Challenge
Carry none of the pictures over; write out the complete data exactly.

* Begin Stored data *

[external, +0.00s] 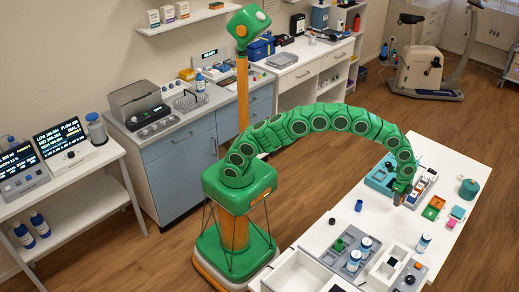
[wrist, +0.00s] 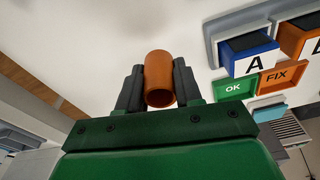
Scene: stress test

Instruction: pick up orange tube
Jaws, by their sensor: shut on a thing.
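The orange tube (wrist: 160,80) is between the two dark fingers of my gripper (wrist: 158,90) in the wrist view. The fingers press on it from both sides, and its hollow end faces the camera. In the external view my gripper (external: 398,199) is low over the white table (external: 330,228), near its middle. The tube is too small to make out there, and I cannot tell whether it touches the table.
A teal tray (external: 378,180) stands just behind my gripper. A green bin (external: 431,213), an orange bin (external: 437,202) and a teal canister (external: 469,189) are to the right. Bottles and a white bin (external: 298,276) stand at the front. A small blue cup (external: 359,206) is left.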

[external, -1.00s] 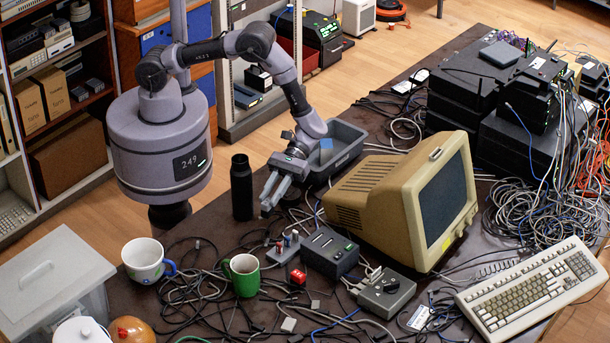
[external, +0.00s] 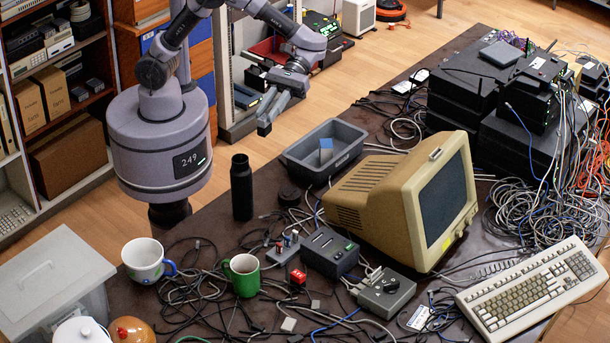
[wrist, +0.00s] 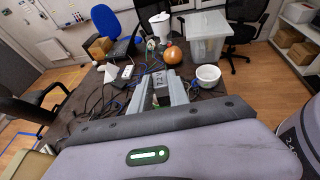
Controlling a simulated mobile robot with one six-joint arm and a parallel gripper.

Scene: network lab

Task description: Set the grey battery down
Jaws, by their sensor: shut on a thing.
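My gripper (external: 268,116) is raised in the external view, above and behind the black bottle. In the wrist view my gripper (wrist: 161,96) is shut on a small grey block, which I take as the grey battery (wrist: 159,79); it has a pale label with dark print. The battery sits between the fingertips, clear of the table. The dark table (external: 215,225) lies below.
A grey bin (external: 293,160) holding a blue and grey item stands behind the beige monitor (external: 385,195). A black bottle (external: 241,188), a white mug (external: 145,258), a green mug (external: 243,278) and tangled cables crowd the table. Bare tabletop shows around the bottle.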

* End Stored data *

Solution to this task
[external, +0.00s] 
[wrist, +0.00s] 
Scene: stress test

Instruction: pick up orange tube
Jaws, by their sensor: shut on a thing.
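The orange tube (wrist: 160,80) is between the two dark fingers of my gripper (wrist: 158,90) in the wrist view. The fingers press on it from both sides, and its hollow end faces the camera. In the external view my gripper (external: 398,199) is low over the white table (external: 330,228), near its middle. The tube is too small to make out there, and I cannot tell whether it touches the table.
A teal tray (external: 378,180) stands just behind my gripper. A green bin (external: 431,213), an orange bin (external: 437,202) and a teal canister (external: 469,189) are to the right. Bottles and a white bin (external: 298,276) stand at the front. A small blue cup (external: 359,206) is left.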

[external, -1.00s] 
[external, +0.00s] 
[wrist, +0.00s] 
Controlling a simulated mobile robot with one six-joint arm and a parallel gripper.

Scene: network lab

Task description: Set the grey battery down
Jaws, by their sensor: shut on a thing.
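My gripper (external: 268,116) is raised in the external view, above and behind the black bottle. In the wrist view my gripper (wrist: 161,96) is shut on a small grey block, which I take as the grey battery (wrist: 159,79); it has a pale label with dark print. The battery sits between the fingertips, clear of the table. The dark table (external: 215,225) lies below.
A grey bin (external: 293,160) holding a blue and grey item stands behind the beige monitor (external: 385,195). A black bottle (external: 241,188), a white mug (external: 145,258), a green mug (external: 243,278) and tangled cables crowd the table. Bare tabletop shows around the bottle.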

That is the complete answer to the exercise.